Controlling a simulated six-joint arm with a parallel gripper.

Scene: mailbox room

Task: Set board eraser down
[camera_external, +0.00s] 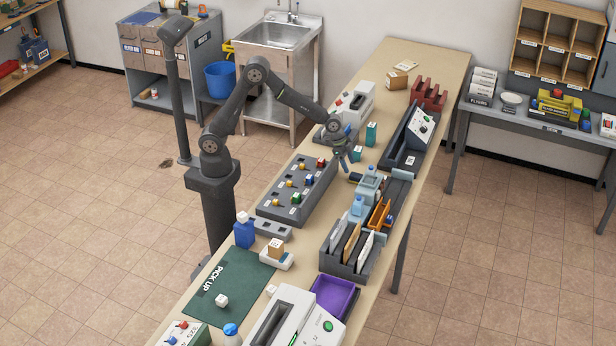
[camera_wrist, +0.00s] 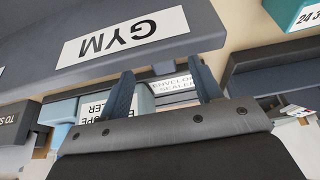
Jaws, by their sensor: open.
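My gripper (camera_external: 350,163) is above the long workbench, near the light-blue machine (camera_external: 369,184) in the middle. In the wrist view, its two dark blue fingers (camera_wrist: 165,83) stand apart, and no object is clearly held between them. A small dark block (camera_external: 355,177) with a pale side lies just below the fingers, left of the light-blue machine. It may be the board eraser, but it is too small to tell.
A grey panel with coloured knobs (camera_external: 283,207) lies left of the gripper. A dark sorter with envelopes (camera_external: 337,262) stands nearer the camera, and a long grey unit (camera_external: 410,155) is to the right. A dark surface labelled GYM (camera_wrist: 125,38) fills the wrist view's upper left. A teal box (camera_external: 371,133) stands behind.

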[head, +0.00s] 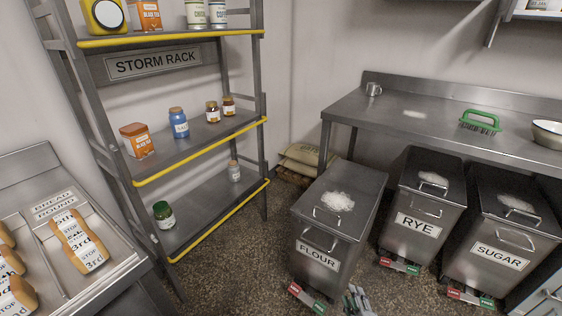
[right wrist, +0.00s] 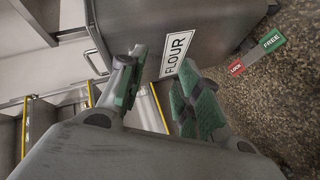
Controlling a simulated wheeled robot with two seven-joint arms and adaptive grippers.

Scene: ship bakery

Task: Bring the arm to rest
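My right gripper (head: 357,301) shows at the bottom edge of the head view, in front of the flour bin (head: 336,215). In the right wrist view its two green-padded fingers (right wrist: 160,75) stand apart with nothing between them. The flour bin's label (right wrist: 178,54) shows beyond the fingertips, and I see no contact with the bin. Most of my right arm is out of the head view. My left gripper is not in view.
The storm rack (head: 150,178) with jars and tins stands at left, beside a bread tray (head: 105,262). The rye bin (head: 420,228) and sugar bin (head: 500,250) stand under the steel counter (head: 350,107). Red and green pedals (right wrist: 257,55) stick out near the floor. Speckled floor lies open between rack and bins.

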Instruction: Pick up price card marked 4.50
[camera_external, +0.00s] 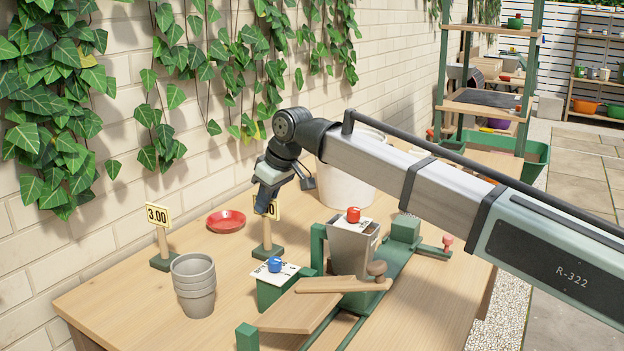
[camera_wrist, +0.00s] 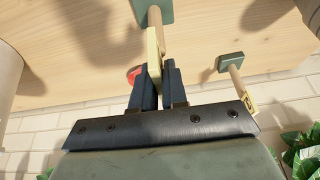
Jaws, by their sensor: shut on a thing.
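A pale yellow price card (camera_external: 273,208) on a wooden post with a green base (camera_external: 267,252) is near the middle of the table. My gripper (camera_external: 263,206) comes down over it and hides most of its number; only the end of the number shows. In the wrist view, my gripper (camera_wrist: 157,84) is shut on this card (camera_wrist: 154,62), seen edge-on between the two dark fingers. The post is upright. I cannot tell whether the base touches the table. Another card, marked 3.00 (camera_external: 157,215), stands to the left, apart from my gripper.
A red saucer (camera_external: 226,221) lies behind, between the cards. Stacked grey pots (camera_external: 194,286) stand front left. A green frame with a grey hopper (camera_external: 352,250) is close on the right. A white bucket (camera_external: 345,178) stands behind. The ivy-covered brick wall (camera_external: 110,225) borders the table.

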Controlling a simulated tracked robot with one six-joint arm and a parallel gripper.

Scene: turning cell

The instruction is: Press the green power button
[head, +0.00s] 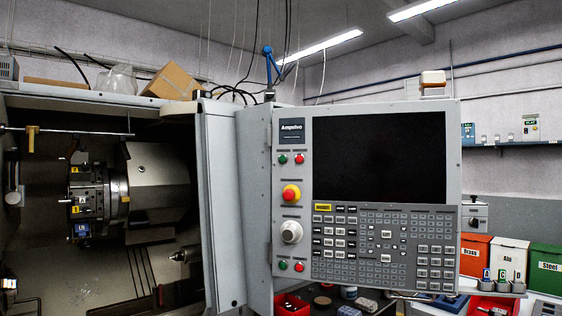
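The control panel (461,150) of the lathe faces me, with a dark screen (380,158). Two green buttons are on its left strip. The upper green button (283,159) sits below the Ampelvo label, with a red button (299,159) to its right. The lower green button (283,265) sits near the bottom, with another red button (299,267) to its right. The labels are too small to read, so I cannot tell which green one is the power button. My gripper is not in view.
Between the button pairs are a red emergency stop (291,193) on yellow and a white round knob (291,232). The lathe's open chamber with its turret (97,195) is at left. Bins marked Brass (474,258), Alu (508,257) and Steel (547,264) stand at right.

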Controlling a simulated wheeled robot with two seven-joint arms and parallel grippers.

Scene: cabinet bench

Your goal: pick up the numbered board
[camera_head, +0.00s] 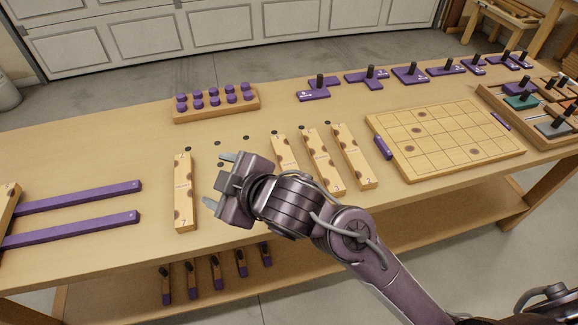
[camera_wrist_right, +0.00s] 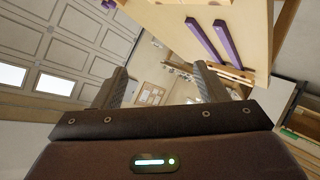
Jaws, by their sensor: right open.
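A light wooden board marked 7 (camera_head: 184,190) lies on the bench, left of my right gripper. Three similar boards lie to the right: one partly hidden behind my wrist (camera_head: 285,152), one that seems marked 3 (camera_head: 322,160), and one at the far right of the group (camera_head: 353,156). My right gripper (camera_head: 214,180) is open and empty, its fingers pointing left toward the board marked 7, apart from it in the picture. In the right wrist view the spread fingers (camera_wrist_right: 160,72) hold nothing, and no numbered board is clear between them.
Two long purple bars (camera_head: 85,196) lie at the left. A wooden block with purple knobs (camera_head: 215,103) stands behind. A gridded board (camera_head: 445,140) lies at the right. Purple pieces with black handles (camera_head: 410,72) line the back edge. Several purple-ended pieces (camera_head: 216,272) show below the front edge.

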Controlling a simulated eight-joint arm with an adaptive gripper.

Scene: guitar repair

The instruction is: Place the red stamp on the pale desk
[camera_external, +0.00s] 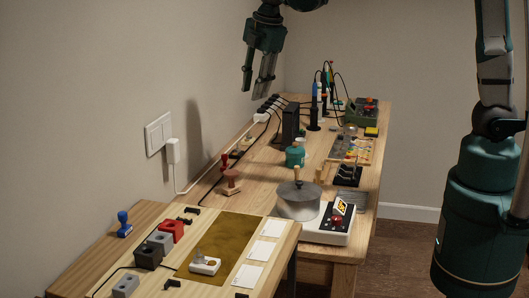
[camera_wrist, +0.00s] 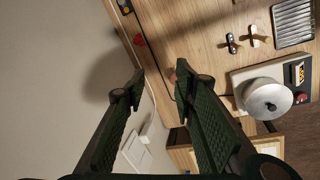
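The red stamp (camera_external: 225,161) stands upright on the far wooden workbench, near the wall, behind a larger brownish-pink stamp (camera_external: 232,182). A small red shape in the wrist view (camera_wrist: 139,41) looks like the red stamp, beyond the fingertips. The pale desk (camera_external: 62,272) is the nearer wooden surface at lower left in the external view. My gripper (camera_external: 256,91) is in the air above the workbench, well above the stamps. In the wrist view its two fingers are spread with nothing between them (camera_wrist: 158,82).
A blue stamp (camera_external: 123,224), grey and red blocks (camera_external: 171,231) and an olive mat (camera_external: 232,239) occupy the pale desk. A lidded pot (camera_external: 298,203) stands on a white scale-like device on the workbench (camera_external: 372,185). Black cables and a wall socket (camera_external: 158,133) are along the wall.

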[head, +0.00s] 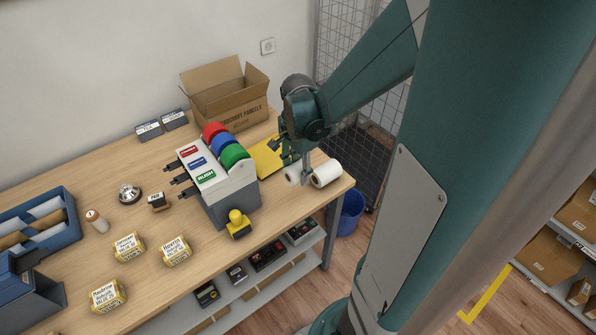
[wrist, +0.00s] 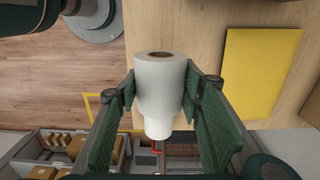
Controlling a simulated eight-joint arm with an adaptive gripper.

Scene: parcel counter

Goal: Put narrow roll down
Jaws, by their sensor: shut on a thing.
──────────────────────────────
- _What you have to do_
Copy each line of the records above that carries the word "arms".

- _Full response_
Controlling a simulated wheeled robot with two seven-joint arms and adaptive grippers.
Controlling a simulated wheeled robot with two seven-joint arms and parallel grippers.

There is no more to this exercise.